● Written exercise:
Output only the count of lines that contain "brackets".

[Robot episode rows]
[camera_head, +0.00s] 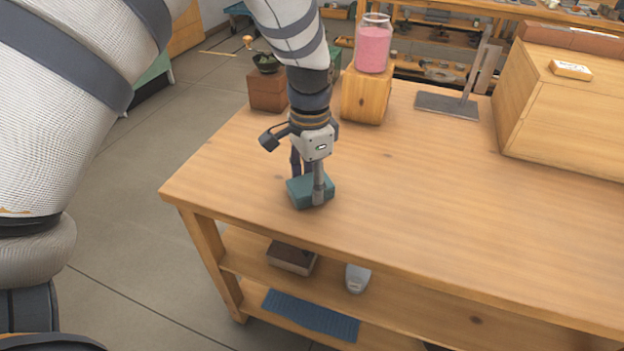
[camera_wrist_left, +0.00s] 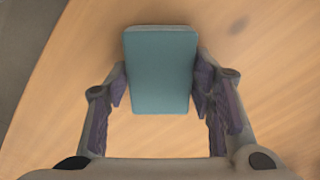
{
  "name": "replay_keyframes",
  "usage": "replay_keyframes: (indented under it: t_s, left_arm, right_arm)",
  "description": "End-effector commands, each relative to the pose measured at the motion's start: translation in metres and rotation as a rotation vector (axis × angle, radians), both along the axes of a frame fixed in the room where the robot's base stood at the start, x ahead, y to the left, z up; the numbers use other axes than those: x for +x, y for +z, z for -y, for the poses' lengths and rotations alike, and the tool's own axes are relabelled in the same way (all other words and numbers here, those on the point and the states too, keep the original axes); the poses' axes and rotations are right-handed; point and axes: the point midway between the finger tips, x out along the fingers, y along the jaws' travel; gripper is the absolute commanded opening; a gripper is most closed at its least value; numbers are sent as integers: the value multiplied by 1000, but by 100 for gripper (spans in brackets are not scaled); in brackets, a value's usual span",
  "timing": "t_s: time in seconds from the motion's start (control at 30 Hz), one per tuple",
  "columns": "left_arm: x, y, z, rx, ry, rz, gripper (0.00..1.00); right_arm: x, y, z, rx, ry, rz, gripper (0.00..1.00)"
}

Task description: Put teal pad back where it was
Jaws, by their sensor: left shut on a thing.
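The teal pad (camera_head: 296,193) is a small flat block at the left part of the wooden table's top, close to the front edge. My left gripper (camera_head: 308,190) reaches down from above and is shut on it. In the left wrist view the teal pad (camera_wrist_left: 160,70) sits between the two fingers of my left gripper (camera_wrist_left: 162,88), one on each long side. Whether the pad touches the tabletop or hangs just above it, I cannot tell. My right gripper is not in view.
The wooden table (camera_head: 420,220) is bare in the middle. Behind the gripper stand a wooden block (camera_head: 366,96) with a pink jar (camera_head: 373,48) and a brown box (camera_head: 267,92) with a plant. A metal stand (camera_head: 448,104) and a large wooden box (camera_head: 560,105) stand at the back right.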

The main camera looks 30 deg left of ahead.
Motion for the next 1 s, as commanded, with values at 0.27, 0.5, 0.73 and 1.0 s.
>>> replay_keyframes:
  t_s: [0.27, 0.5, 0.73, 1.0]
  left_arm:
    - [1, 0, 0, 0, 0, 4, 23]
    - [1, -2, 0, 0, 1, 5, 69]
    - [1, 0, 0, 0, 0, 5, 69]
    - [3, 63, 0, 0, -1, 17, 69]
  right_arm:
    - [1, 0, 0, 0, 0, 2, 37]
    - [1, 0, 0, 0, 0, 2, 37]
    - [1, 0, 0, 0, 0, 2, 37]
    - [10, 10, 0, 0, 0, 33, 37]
* * *
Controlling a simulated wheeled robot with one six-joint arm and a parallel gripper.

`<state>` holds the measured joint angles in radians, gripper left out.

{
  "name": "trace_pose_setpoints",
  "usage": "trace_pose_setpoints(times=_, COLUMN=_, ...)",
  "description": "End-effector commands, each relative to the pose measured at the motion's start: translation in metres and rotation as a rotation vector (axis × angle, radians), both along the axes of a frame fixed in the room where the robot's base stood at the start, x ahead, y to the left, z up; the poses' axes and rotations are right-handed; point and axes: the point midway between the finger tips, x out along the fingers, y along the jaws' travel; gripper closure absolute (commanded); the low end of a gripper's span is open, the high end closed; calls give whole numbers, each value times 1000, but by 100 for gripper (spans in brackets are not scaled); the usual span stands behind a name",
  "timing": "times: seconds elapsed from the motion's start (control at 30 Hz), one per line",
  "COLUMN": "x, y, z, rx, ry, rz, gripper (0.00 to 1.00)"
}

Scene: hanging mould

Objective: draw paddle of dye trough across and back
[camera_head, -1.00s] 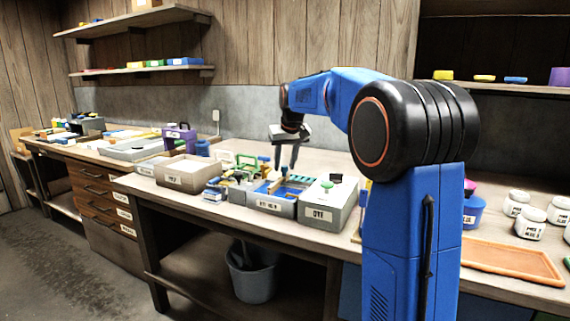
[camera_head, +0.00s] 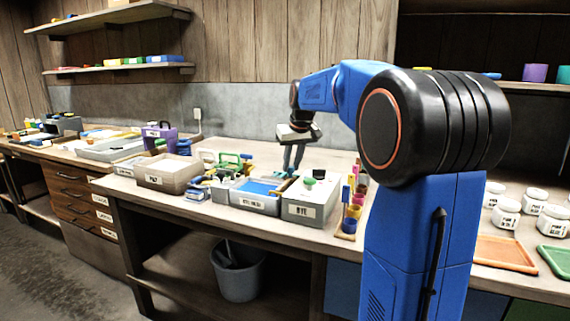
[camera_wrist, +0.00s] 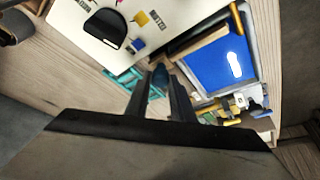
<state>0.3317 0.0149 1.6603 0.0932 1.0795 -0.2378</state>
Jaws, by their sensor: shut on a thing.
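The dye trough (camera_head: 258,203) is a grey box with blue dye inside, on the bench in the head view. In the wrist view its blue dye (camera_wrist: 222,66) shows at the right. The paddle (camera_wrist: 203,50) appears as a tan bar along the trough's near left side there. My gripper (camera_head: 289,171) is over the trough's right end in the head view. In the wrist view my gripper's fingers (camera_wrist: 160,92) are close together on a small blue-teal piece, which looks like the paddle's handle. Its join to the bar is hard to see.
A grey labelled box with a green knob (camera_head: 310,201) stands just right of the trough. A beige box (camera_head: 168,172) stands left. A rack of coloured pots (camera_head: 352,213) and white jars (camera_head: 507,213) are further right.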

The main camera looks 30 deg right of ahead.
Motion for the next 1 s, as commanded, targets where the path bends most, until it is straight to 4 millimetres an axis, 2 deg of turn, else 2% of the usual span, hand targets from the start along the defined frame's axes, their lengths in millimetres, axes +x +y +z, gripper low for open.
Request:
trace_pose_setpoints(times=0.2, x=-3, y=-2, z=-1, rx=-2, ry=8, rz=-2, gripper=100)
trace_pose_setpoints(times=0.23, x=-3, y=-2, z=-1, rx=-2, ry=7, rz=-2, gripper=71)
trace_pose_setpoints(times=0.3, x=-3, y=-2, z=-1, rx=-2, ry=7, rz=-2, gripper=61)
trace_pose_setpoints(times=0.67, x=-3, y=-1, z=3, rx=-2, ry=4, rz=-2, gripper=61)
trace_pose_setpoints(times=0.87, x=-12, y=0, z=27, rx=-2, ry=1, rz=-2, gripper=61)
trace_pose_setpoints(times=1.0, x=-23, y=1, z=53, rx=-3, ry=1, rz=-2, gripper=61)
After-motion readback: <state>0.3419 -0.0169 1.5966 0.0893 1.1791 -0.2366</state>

● Response for this exercise:
2